>>>>>

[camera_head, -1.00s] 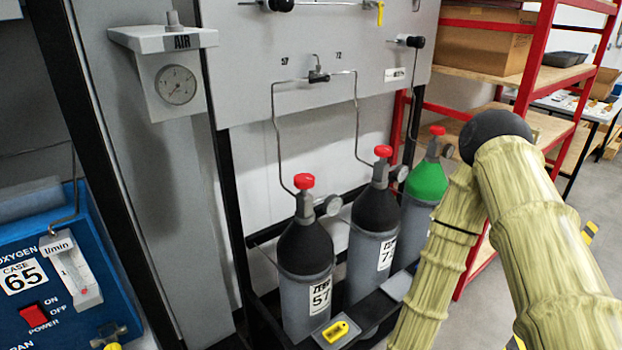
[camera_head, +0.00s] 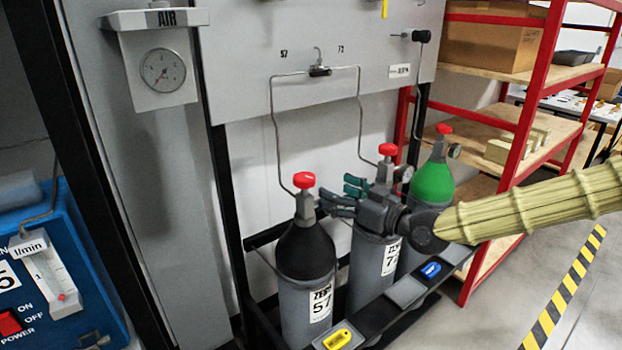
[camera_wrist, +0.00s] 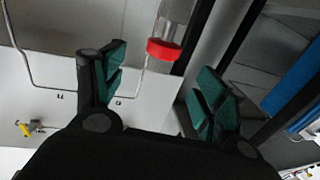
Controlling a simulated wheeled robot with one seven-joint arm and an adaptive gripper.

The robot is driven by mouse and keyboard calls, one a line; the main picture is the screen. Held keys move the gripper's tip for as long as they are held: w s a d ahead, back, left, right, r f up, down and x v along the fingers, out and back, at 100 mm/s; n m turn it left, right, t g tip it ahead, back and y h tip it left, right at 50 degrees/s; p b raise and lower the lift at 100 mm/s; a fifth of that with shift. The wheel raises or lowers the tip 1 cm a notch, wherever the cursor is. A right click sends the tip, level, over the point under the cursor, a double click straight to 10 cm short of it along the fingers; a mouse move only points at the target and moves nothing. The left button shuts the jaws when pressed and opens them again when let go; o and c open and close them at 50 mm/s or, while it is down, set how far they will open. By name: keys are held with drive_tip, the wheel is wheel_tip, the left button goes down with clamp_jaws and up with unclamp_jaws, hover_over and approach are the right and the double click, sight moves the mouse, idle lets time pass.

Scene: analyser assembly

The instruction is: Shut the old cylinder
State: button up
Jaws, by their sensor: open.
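Cylinder 57 (camera_head: 306,262) is grey with a dark shoulder and a red valve knob (camera_head: 304,180). Cylinder 72 (camera_head: 366,285), similar, stands to its right with its own red knob (camera_head: 387,149). The frames do not mark which cylinder is the old one. My gripper (camera_head: 347,195) is open and empty, with green-padded fingers pointing left, in front of cylinder 72's upper part and just right of cylinder 57's valve. In the wrist view a red knob (camera_wrist: 163,50) shows beyond and between the open fingers, apart from them. My gripper hides part of cylinder 72's shoulder.
A green-shouldered cylinder (camera_head: 434,183) stands at the right of the rack. Thin pipes run from the cylinders to the grey panel (camera_head: 240,60) above. A yellow tag (camera_head: 338,336) and a blue tag (camera_head: 431,269) lie on the rack's front ledge. Red shelving (camera_head: 527,90) stands at right.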

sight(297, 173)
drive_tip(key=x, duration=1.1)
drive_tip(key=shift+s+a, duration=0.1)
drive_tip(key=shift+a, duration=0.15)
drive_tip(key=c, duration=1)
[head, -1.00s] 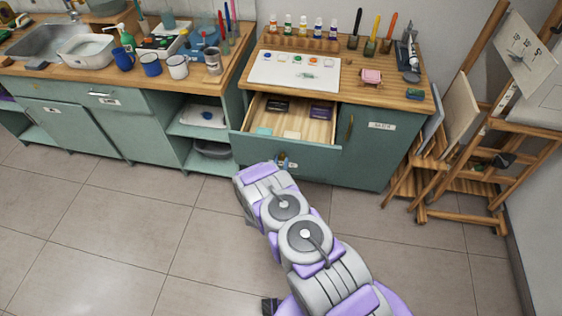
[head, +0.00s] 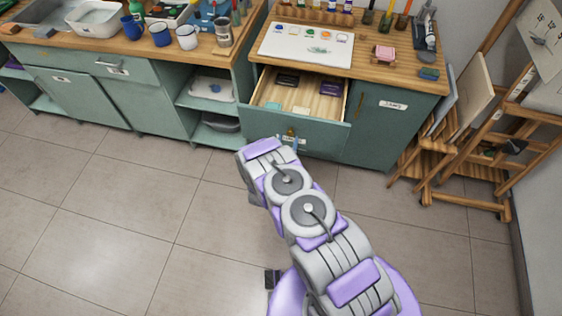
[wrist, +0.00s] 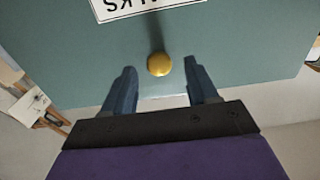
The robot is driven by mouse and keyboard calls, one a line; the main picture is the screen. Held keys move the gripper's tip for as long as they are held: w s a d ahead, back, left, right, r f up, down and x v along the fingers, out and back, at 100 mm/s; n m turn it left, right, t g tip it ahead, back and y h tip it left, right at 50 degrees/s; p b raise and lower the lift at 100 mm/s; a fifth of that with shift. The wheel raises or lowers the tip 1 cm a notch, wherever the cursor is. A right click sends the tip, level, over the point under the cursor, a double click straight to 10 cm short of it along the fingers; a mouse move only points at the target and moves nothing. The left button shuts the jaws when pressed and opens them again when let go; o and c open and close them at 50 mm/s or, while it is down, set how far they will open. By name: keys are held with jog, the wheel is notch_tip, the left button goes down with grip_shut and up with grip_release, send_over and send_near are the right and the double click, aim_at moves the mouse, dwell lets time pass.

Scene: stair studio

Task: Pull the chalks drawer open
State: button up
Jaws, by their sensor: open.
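The chalks drawer (head: 318,128) stands pulled out of the green cabinet, its wooden inside showing. In the wrist view its green front (wrist: 245,45) carries a white label (wrist: 140,6), upside down and cut off, ending in "LKS". A round brass knob (wrist: 159,64) sticks out below the label. My gripper (wrist: 161,78) is open, one finger on each side of the knob's line, with the knob just beyond the tips and not visibly touched. In the head view my gripper (head: 289,143) is at the drawer front, partly hidden by my arm.
Inside the drawer lie dark boxes (head: 331,89) and small pale pieces. A paint palette (head: 305,45) lies on the wooden counter above. A cabinet door (head: 376,122) is right of the drawer, with wooden easels (head: 470,150) further right. The tiled floor (head: 130,215) at left is clear.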

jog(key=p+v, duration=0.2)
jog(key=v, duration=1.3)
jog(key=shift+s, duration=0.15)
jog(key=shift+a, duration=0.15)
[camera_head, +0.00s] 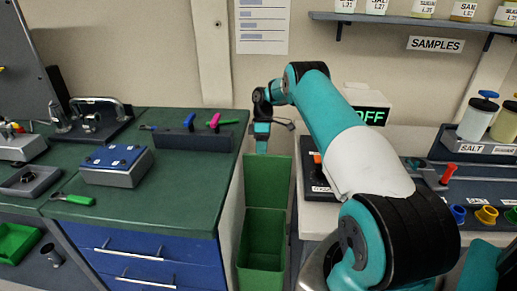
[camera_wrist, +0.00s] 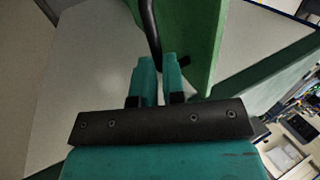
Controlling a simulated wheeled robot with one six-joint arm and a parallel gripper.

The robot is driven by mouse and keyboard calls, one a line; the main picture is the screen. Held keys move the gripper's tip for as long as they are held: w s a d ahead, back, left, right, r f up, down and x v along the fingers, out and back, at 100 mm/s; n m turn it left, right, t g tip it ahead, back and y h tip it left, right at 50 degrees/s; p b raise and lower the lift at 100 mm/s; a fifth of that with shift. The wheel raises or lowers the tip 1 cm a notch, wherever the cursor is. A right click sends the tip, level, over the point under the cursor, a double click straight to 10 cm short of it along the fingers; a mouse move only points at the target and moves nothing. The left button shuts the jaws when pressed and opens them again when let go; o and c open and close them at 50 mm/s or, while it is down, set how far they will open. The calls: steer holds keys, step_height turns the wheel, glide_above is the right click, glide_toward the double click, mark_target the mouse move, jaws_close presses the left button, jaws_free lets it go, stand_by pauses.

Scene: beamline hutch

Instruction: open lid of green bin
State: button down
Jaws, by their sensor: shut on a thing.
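The green bin (camera_head: 262,255) stands on the floor in the gap between the blue drawer cabinet and the white bench. Its lid (camera_head: 267,182) is raised and stands about upright at the back of the bin. My gripper (camera_head: 261,146) is at the lid's top edge. In the wrist view, my gripper (camera_wrist: 158,78) is shut on the black lid handle (camera_wrist: 151,25), which runs up from between the fingers. The green lid (camera_wrist: 196,40) is right beside the fingers in that view.
The green-topped cabinet (camera_head: 165,190) is close on the left, with a blue-topped box (camera_head: 116,164) and a tool rack (camera_head: 193,142) on it. The white bench (camera_head: 318,222) is close on the right. A sign reading OFF (camera_head: 370,116) stands behind my arm.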

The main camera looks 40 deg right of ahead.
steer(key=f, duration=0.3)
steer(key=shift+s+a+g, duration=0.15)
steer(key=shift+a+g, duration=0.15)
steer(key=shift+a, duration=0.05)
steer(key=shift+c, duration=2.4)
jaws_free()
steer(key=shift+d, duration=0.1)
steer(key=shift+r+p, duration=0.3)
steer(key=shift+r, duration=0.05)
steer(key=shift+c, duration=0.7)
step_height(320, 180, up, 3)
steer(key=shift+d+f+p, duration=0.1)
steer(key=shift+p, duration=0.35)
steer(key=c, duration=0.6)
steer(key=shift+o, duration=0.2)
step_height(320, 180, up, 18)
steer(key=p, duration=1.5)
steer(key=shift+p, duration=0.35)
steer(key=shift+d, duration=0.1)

<<<<<

#### What needs to be done:
Quote all the records verbatim, dropping any pictures from your copy.

#### Task response:
[camera_head, -1.00s] 
[camera_head, +0.00s] 
[camera_wrist, +0.00s] 
Controlling a simulated wheeled robot with one seven-joint arm and an adaptive gripper.

The robot is driven by mouse and keyboard calls, one a line; the main picture is the screen. Held keys move the gripper's tip for as long as they are held: w s a d ahead, back, left, right, r f up, down and x v along the fingers, out and back, at 100 mm/s; n m turn it left, right, t g tip it ahead, back and y h tip it left, right at 50 degrees/s; p b raise and lower the lift at 100 mm/s; a fifth of that with shift. The wheel raises or lowers the tip 1 cm a notch, wherever the cursor is. A right click sends the tip, level, over the point under the cursor, a double click straight to 10 cm short of it along the fingers; a mouse move only points at the target and moves nothing. The left button shuts the jaws when pressed and opens them again when let go; o and c open and close them at 50 mm/s or, while it is down, set how far they will open. By name: keys are held with drive_tip, the wheel is wheel_tip, the left button goes down with clamp_jaws and up with unclamp_jaws, hover_over and approach are the right and the double click, sight moves the mouse, idle lets time pass.

Scene: analyser assembly

The instruction is: Shut the old cylinder
State: button up
Jaws, by their sensor: open.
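Cylinder 57 (camera_head: 306,262) is grey with a dark shoulder and a red valve knob (camera_head: 304,180). Cylinder 72 (camera_head: 366,285), similar, stands to its right with its own red knob (camera_head: 387,149). The frames do not mark which cylinder is the old one. My gripper (camera_head: 347,195) is open and empty, with green-padded fingers pointing left, in front of cylinder 72's upper part and just right of cylinder 57's valve. In the wrist view a red knob (camera_wrist: 163,50) shows beyond and between the open fingers, apart from them. My gripper hides part of cylinder 72's shoulder.
A green-shouldered cylinder (camera_head: 434,183) stands at the right of the rack. Thin pipes run from the cylinders to the grey panel (camera_head: 240,60) above. A yellow tag (camera_head: 338,336) and a blue tag (camera_head: 431,269) lie on the rack's front ledge. Red shelving (camera_head: 527,90) stands at right.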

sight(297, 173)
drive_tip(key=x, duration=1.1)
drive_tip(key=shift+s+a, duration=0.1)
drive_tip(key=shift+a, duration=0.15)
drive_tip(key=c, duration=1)
[head, -1.00s] 
[head, +0.00s] 
[wrist, +0.00s] 
The robot is driven by mouse and keyboard calls, one a line; the main picture is the screen. Held keys move the gripper's tip for as long as they are held: w s a d ahead, back, left, right, r f up, down and x v along the fingers, out and back, at 100 mm/s; n m turn it left, right, t g tip it ahead, back and y h tip it left, right at 50 degrees/s; p b raise and lower the lift at 100 mm/s; a fifth of that with shift. The wheel raises or lowers the tip 1 cm a notch, wherever the cursor is. A right click sends the tip, level, over the point under the cursor, a double click straight to 10 cm short of it along the fingers; a mouse move only points at the target and moves nothing. The left button shuts the jaws when pressed and opens them again when let go; o and c open and close them at 50 mm/s or, while it is down, set how far they will open. By name: keys are held with jog, the wheel is notch_tip, the left button goes down with grip_shut and up with grip_release, send_over and send_near are the right and the double click, aim_at moves the mouse, dwell lets time pass.

Scene: stair studio

Task: Pull the chalks drawer open
State: button up
Jaws, by their sensor: open.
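The chalks drawer (head: 318,128) stands pulled out of the green cabinet, its wooden inside showing. In the wrist view its green front (wrist: 245,45) carries a white label (wrist: 140,6), upside down and cut off, ending in "LKS". A round brass knob (wrist: 159,64) sticks out below the label. My gripper (wrist: 161,78) is open, one finger on each side of the knob's line, with the knob just beyond the tips and not visibly touched. In the head view my gripper (head: 289,143) is at the drawer front, partly hidden by my arm.
Inside the drawer lie dark boxes (head: 331,89) and small pale pieces. A paint palette (head: 305,45) lies on the wooden counter above. A cabinet door (head: 376,122) is right of the drawer, with wooden easels (head: 470,150) further right. The tiled floor (head: 130,215) at left is clear.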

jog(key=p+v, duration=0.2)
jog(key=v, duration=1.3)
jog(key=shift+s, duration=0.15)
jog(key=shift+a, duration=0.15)
[camera_head, +0.00s] 
[camera_wrist, +0.00s] 
Controlling a simulated wheeled robot with one six-joint arm and a parallel gripper.

The robot is driven by mouse and keyboard calls, one a line; the main picture is the screen. Held keys move the gripper's tip for as long as they are held: w s a d ahead, back, left, right, r f up, down and x v along the fingers, out and back, at 100 mm/s; n m turn it left, right, t g tip it ahead, back and y h tip it left, right at 50 degrees/s; p b raise and lower the lift at 100 mm/s; a fifth of that with shift. The wheel raises or lowers the tip 1 cm a notch, wherever the cursor is. A right click sends the tip, level, over the point under the cursor, a double click straight to 10 cm short of it along the fingers; a mouse move only points at the target and moves nothing. The left button shuts the jaws when pressed and opens them again when let go; o and c open and close them at 50 mm/s or, while it is down, set how far they will open. The calls: steer holds keys, step_height turns the wheel, glide_above is the right click, glide_toward the double click, mark_target the mouse move, jaws_close presses the left button, jaws_free lets it go, stand_by pauses.

Scene: beamline hutch

Instruction: open lid of green bin
State: button down
Jaws, by their sensor: shut on a thing.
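The green bin (camera_head: 262,255) stands on the floor in the gap between the blue drawer cabinet and the white bench. Its lid (camera_head: 267,182) is raised and stands about upright at the back of the bin. My gripper (camera_head: 261,146) is at the lid's top edge. In the wrist view, my gripper (camera_wrist: 158,78) is shut on the black lid handle (camera_wrist: 151,25), which runs up from between the fingers. The green lid (camera_wrist: 196,40) is right beside the fingers in that view.
The green-topped cabinet (camera_head: 165,190) is close on the left, with a blue-topped box (camera_head: 116,164) and a tool rack (camera_head: 193,142) on it. The white bench (camera_head: 318,222) is close on the right. A sign reading OFF (camera_head: 370,116) stands behind my arm.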

The main camera looks 40 deg right of ahead.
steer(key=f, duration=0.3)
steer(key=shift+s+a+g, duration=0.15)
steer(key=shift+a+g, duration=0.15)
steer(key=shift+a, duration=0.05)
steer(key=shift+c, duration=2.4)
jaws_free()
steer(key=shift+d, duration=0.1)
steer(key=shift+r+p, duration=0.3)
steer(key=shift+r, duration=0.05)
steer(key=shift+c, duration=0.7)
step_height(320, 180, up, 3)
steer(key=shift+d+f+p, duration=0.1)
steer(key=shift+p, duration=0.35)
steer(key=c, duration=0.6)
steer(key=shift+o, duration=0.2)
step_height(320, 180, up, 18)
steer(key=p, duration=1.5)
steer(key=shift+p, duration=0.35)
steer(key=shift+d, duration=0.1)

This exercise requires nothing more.